%%

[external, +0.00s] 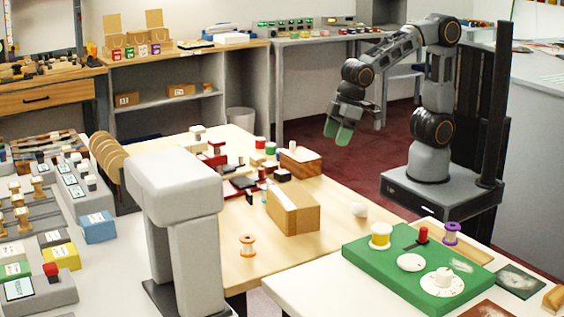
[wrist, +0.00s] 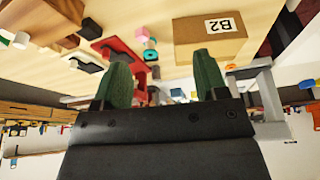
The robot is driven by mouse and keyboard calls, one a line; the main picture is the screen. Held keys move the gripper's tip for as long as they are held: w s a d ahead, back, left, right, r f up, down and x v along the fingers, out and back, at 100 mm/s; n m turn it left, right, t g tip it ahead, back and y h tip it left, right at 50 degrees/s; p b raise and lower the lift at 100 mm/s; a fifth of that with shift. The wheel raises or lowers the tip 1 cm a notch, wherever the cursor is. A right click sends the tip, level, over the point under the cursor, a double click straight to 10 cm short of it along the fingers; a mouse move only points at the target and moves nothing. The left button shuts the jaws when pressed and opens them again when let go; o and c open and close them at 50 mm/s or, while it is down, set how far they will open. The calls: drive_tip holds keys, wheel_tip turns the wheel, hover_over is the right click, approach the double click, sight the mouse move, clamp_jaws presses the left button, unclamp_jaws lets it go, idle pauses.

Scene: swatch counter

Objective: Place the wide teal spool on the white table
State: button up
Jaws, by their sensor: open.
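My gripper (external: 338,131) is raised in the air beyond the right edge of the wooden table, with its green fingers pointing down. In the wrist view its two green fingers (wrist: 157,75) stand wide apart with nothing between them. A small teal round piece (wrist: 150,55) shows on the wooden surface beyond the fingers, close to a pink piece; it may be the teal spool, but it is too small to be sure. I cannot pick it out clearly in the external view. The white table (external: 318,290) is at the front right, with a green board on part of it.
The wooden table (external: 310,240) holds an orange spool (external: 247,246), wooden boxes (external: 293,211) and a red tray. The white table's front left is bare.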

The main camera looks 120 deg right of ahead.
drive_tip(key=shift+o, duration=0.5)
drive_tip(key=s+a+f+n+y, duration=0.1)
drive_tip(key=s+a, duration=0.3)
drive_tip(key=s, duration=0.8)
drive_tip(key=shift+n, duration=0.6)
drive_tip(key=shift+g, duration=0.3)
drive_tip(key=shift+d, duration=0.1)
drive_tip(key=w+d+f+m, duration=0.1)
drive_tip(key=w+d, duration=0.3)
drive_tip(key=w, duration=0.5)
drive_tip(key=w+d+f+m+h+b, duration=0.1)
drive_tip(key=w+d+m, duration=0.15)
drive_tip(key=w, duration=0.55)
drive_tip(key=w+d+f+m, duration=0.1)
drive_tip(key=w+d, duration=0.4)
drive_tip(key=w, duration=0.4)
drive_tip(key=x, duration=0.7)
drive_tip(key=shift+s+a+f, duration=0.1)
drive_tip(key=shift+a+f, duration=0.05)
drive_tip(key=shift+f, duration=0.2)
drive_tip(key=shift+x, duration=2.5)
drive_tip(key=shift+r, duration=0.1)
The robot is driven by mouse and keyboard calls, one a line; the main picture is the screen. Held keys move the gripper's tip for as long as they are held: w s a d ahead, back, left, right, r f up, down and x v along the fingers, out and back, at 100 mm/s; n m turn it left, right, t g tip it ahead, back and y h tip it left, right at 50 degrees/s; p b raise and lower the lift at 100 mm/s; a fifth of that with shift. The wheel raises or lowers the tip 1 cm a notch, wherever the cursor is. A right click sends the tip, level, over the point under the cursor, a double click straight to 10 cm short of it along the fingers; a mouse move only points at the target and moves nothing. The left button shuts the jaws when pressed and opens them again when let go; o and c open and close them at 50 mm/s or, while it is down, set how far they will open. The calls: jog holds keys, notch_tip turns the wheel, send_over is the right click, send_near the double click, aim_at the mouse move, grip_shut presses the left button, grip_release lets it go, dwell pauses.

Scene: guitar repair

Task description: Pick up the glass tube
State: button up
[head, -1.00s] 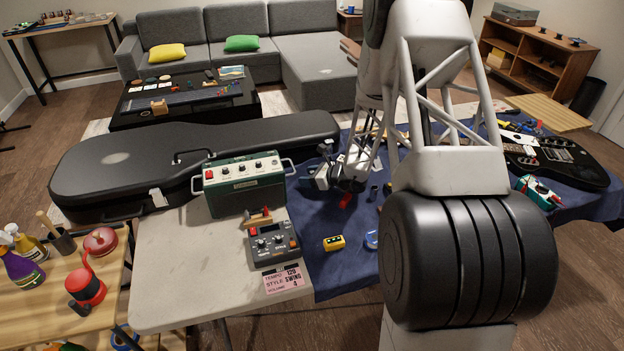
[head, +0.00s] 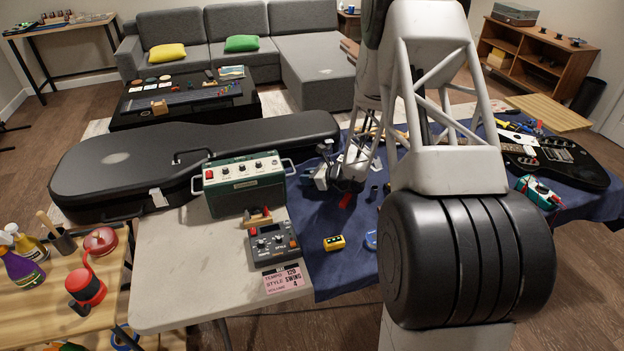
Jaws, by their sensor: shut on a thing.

%%

§ **PROMPT**: Each line that has the word "Scene" should be copied.

§ **ANSWER IN FULL**:
Scene: swatch counter
Scene: guitar repair

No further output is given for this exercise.